AVAILABLE DATA:
-------

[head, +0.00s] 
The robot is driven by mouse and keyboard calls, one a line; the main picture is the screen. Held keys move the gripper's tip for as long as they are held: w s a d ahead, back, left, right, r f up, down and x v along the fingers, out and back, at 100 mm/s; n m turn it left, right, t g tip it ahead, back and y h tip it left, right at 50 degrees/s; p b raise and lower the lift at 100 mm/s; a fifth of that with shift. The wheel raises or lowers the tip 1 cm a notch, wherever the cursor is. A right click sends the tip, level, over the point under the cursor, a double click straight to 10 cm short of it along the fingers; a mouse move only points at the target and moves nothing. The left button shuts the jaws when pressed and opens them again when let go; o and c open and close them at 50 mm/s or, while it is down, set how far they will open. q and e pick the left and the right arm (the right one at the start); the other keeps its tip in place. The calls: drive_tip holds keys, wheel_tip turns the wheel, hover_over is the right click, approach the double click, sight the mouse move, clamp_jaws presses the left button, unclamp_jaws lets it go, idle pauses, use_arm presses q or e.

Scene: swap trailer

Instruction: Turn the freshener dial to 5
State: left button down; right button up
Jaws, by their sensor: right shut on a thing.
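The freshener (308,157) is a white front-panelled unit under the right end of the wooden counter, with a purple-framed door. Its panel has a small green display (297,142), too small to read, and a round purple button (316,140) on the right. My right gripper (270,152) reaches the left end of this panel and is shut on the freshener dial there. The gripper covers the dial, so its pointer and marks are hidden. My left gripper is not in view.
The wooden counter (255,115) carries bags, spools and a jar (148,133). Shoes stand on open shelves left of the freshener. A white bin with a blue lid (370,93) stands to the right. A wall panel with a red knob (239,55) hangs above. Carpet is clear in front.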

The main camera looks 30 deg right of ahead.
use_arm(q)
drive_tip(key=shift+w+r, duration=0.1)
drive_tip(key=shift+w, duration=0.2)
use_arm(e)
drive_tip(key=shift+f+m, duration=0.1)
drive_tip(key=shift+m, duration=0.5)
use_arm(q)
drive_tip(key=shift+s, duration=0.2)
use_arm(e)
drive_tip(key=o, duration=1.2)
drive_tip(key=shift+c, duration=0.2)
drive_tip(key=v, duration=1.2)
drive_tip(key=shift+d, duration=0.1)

-------

REQUIREMENT: Gather, from the listing above, every line carrying the word "down".

EXPECTED ANSWER:
The robot is driven by mouse and keyboard calls, one a line; the main picture is the screen. Held keys move the gripper's tip for as long as they are held: w s a d ahead, back, left, right, r f up, down and x v along the fingers, out and back, at 100 mm/s; n m turn it left, right, t g tip it ahead, back and y h tip it left, right at 50 degrees/s; p b raise and lower the lift at 100 mm/s; a fifth of that with shift. The wheel raises or lowers the tip 1 cm a notch, wherever the cursor is. A right click sends the tip, level, over the point under the cursor, a double click straight to 10 cm short of it along the fingers; a mouse move only points at the target and moves nothing. The left button shuts the jaws when pressed and opens them again when let go; o and c open and close them at 50 mm/s or, while it is down, set how far they will open. q and e pick the left and the right arm (the right one at the start); the other keeps its tip in place. The calls: drive_tip holds keys, wheel_tip turns the wheel, hover_over is the right click, approach the double click, sight the mouse move, clamp_jaws presses the left button, unclamp_jaws lets it go, idle pauses, use_arm presses q or e.
State: left button down; right button up

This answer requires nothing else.